Dès lors le roi musicien s’est mué en mélomane, inconditionnel de Fasséké de la famille Kouyaté. Le seul désormais habileté à jouer de cet instrument. Il doit ce privilège aux louanges du roi, aux faits de guerre sublimés et magnifiés. Elever, lustrer et renforcer la personnalité sont la recette à laquelle il doit la vie. Pour le plaisir du Roi aucune chanson à sa gloire n’est trop belle. Il cherche, il fouille, il trouve et chante. Le Roi est flatté. Tout va bien. Fasséké Kouyaté est devenu le bon historien du roi. Et l’instrument a trouvé un nom : Sossobala. Bala en langue Malinké veut dire « instrument ». Sossobala, l’instrument du Sosso.
Soudianta Kéita gagne la guerre et confisque l’instrument fétiche
Soumaoro Kanté, malgré ses guerres incessantes, n’a pas pu réaliser son grand rêve : créer un grand royaume. Il s’est heurté en 1235 à Soundiata Kéita qui le vainc et bâtit progressivement un puissant empire. Il confisque au passage le Sossobala. Souverain éclairé, Soundiata Kéita ne bouleverse pas les fondamentaux. Il croit en la force du Sossobala. Il en confie le gardiennage exclusif et éternel Fasséké Kouyaté. Empereur visionnaire, il a senti qu’avec le Sossobala, il avait l’instrument fédérateur d’une nation aux nombreuses ramifications ethniques. Le Sossobala est l’âme de la culture du Manden, que les historiens européens ont appelé « Mandingue ». Manden : terminaison nasillarde ; la prononciation la plus approchante est : Mandé. Nous dirons donc Mandé.

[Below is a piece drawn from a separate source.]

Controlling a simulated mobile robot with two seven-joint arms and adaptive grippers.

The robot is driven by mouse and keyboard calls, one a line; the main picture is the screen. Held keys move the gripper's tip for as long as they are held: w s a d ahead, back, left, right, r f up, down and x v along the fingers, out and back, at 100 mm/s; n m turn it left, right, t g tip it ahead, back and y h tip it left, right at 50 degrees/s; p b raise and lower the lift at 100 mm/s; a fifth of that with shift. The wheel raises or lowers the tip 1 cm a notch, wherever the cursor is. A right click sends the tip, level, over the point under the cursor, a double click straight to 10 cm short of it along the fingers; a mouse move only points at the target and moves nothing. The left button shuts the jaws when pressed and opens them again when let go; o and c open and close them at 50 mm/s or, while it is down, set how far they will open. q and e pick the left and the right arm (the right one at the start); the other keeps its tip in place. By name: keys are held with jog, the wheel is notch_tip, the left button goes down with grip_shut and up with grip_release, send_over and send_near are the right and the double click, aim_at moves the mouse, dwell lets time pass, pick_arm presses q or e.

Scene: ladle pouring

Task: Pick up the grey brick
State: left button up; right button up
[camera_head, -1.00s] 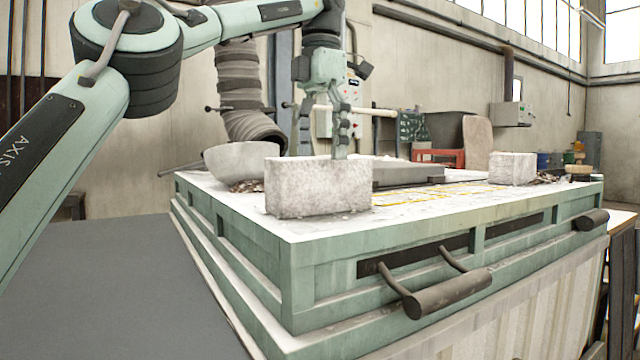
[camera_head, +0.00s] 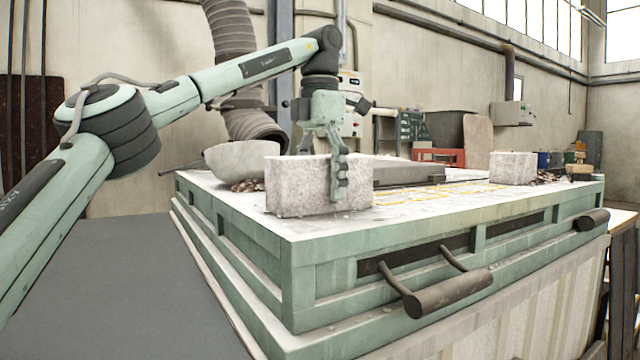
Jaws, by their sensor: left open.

Le Sossobala est le fédérateur des peuples du Mandé. Il a influencé toute la culture régionale de la Guinée en passant par le Sénégal, la Guinée-Bissau, le Liberia, la Sierra Leone, la Côte d’Ivoire, le Mali, le Burkina Faso, le Ghana, le Niger. A travers les âges, ses enseignements ont été préservés selon des us et coutumes parfaitement réglés, entretenus et transmis. Socle de la cohésion sociale, il est un bien vénéré et respecté de tout le monde. Vecteur de transmission des savoirs, le Sossobala a aussi engendré un art, celui du « Griot ».

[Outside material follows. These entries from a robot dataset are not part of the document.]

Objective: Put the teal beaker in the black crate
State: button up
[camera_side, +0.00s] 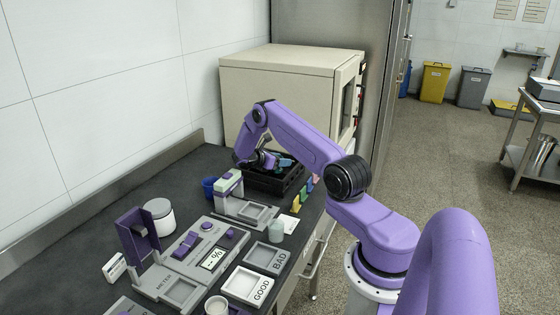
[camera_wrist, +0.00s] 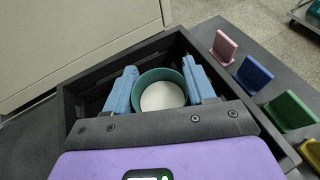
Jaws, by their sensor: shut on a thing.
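The teal beaker (camera_wrist: 186,76) shows in the wrist view between the two blue fingers of my gripper (camera_wrist: 162,90). The gripper is shut on it. The beaker is round, open at the top, with a pale inside. The black crate (camera_wrist: 70,105) surrounds the beaker and fingers in that view, its walls showing on several sides. In the side view the black crate (camera_side: 262,183) stands at the far end of the counter, with my gripper (camera_side: 281,163) over or inside it. The beaker is mostly hidden there, and I cannot tell whether its base touches the crate floor.
Pink (camera_wrist: 224,47), blue (camera_wrist: 254,74) and green (camera_wrist: 290,110) upright pieces stand right of the crate. A beige cabinet (camera_side: 285,95) is behind it.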

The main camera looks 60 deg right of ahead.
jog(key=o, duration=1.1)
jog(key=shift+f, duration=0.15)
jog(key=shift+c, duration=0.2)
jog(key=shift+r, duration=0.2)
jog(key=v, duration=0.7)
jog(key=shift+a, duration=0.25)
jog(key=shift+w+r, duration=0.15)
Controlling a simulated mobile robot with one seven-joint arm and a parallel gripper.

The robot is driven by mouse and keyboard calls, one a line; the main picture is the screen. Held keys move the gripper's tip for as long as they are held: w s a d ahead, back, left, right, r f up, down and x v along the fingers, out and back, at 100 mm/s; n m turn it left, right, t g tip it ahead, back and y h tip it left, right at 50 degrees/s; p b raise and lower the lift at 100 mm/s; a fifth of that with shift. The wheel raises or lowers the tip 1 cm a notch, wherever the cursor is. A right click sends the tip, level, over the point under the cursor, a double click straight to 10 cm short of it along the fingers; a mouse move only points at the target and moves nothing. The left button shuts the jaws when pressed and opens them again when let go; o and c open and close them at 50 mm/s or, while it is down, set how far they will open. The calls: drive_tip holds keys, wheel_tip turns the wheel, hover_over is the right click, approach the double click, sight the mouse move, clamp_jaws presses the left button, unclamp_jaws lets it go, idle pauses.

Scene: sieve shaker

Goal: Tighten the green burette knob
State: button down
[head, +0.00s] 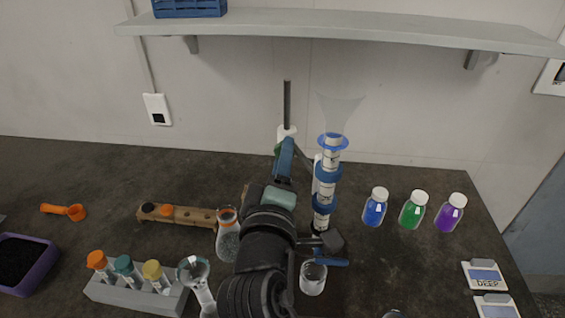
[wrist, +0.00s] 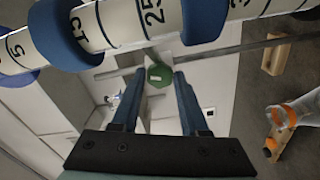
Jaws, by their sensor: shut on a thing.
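The green burette knob (wrist: 159,74) sits between the tips of my gripper's two blue fingers (wrist: 160,80) in the wrist view. My gripper is shut on it. In the head view my gripper (head: 284,160) reaches to the base of a dark upright rod, left of the burette, and mostly hides the knob. The burette (head: 326,185) stands upright with blue collars and a clear funnel on top. Its graduated tube (wrist: 125,20) crosses the top of the wrist view, near the fingers.
A clear beaker (head: 313,278) stands below the burette, close to my arm. A flask (head: 228,240) and a wooden rack (head: 180,215) are left of my arm. Blue, green and purple bottles (head: 412,210) stand at the right. A shelf (head: 350,27) spans the wall above.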

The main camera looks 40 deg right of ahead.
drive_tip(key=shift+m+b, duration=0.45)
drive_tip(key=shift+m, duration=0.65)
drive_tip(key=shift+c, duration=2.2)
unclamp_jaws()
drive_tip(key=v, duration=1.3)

La nouvelle vie du Sossobala dans un nouvel espace culturel
Depuis le moyen-âge la charge du Sossobala a impliqué pour les Kouyaté des obligations sociales, rituelles et coutumières. Détenteurs d’un art fondé sur le Sossobala, dans un espace entre le Sénégal et le Niger, les Kouyaté, sous l’autorité des Kéita, ont dû initier et transmettre leurs savoirs à d’autres familles pour pérenniser une identité culturelle. Aussi, ces familles ont-elles reçu la charge d’être également des griots. Diabaté, Dioubaté, Diawara, Kamissoko et autres Condé ont élargi le cercle des griots mais ne peuvent jouer du Sossobala. Le seul et sacré. L’originel. C’est ainsi que des instruments, dans l’esprit du Sossobala, sont fabriqués. Ils sont bâtis sur les mêmes principes, mais ne compteront jamais 20 lamelles comme le Sossobala. Unique. Ils ont selon les régions plus ou moins de 20 lamelles et prennent un nom, Balafon. Bala (toujours) instrument en Malinké et Fo, prononciation nasillarde en Bambara qu’il faut traduire par « Jouer, parler, dire… ». Bala-fon. L’instrument qui parle ! Balafon.

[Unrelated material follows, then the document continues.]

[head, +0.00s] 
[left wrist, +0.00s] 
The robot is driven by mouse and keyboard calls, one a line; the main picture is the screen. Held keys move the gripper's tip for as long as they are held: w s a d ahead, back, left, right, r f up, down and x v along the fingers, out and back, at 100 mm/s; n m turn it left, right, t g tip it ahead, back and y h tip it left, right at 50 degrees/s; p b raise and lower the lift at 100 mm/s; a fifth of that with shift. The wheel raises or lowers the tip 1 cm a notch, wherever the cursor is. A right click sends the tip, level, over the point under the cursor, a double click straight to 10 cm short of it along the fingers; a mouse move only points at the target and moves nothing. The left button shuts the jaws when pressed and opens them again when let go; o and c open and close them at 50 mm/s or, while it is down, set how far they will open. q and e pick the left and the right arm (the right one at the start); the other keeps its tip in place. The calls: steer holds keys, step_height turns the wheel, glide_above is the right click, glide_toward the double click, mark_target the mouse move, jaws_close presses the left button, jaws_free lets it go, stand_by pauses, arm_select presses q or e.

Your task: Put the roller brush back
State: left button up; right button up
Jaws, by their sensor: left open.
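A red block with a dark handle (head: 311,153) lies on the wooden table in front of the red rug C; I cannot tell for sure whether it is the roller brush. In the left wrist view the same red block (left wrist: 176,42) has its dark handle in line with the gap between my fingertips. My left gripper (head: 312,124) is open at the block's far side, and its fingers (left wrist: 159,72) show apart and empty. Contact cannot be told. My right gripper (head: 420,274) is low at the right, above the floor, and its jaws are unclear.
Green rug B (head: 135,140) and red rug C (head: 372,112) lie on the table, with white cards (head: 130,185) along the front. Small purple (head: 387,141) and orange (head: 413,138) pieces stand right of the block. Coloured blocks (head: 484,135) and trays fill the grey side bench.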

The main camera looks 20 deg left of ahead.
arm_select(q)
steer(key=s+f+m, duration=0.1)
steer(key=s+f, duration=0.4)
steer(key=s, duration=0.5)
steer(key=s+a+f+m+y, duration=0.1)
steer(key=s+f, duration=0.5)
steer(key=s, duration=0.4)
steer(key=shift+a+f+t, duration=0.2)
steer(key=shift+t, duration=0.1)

« Griot, joueur de Balafon où que tu sois, tu dois prendre le LA auprès du Sossobala et de ses maîtres ». Règle non écrite dans le Mandé mais que personne ne songe à transgresser. Cela a toujours été ainsi depuis plusieurs siècles. Mais l’invasion et la colonisation européennes sont passées par là. Désormais, il y a la Gambie, le Sénégal, la Guinée, le Mali… Des Etats souverains, bien constitués avec des frontières. Et les pratiques ont évolué.
Sékou Touré garde le Sossobala
Les Kouyaté, gardiens éternels du Sossobala sont répartis dans trois villages. Niagassola en Guinée, Koumakara et Balankoumana au Mali. A tour de rôle et par génération les descendants de Fasséké Kouyaté, aujourd’hui des cousins, assurent le gardiennage avec les charges cultuelles et culturelles que cela implique depuis des siècles. En 1966, le tour des Kouyaté de Niagassola en Haute-Guinée est arrivé. Sékou Touré, alors président la République de Guinée, décide que le Sossobala venait d’effectuer son dernier voyage en terre de Guinée. Il n’en repartira plus. Grosse brouille diplomatico-culturelle entre les deux pays. Intellectuels et historiens maliens se fâchent. Modibo Kéita, président du Mali calme les ardeurs. La raison des révolutionnaires progressistes l’emporte. Et, le Sossobala l’ancêtre des balafons est définitivement resté à Niagassola en Haute-Guinée sous l’autorité du Maître du Sossobala, le Balatigui. Kouyaté. L’Unesco protège depuis 2001 l’espace culturel du Sossobala à Niagassola en tant que « chef d’œuvre du patrimoine oral et immatériel de l’humanité ».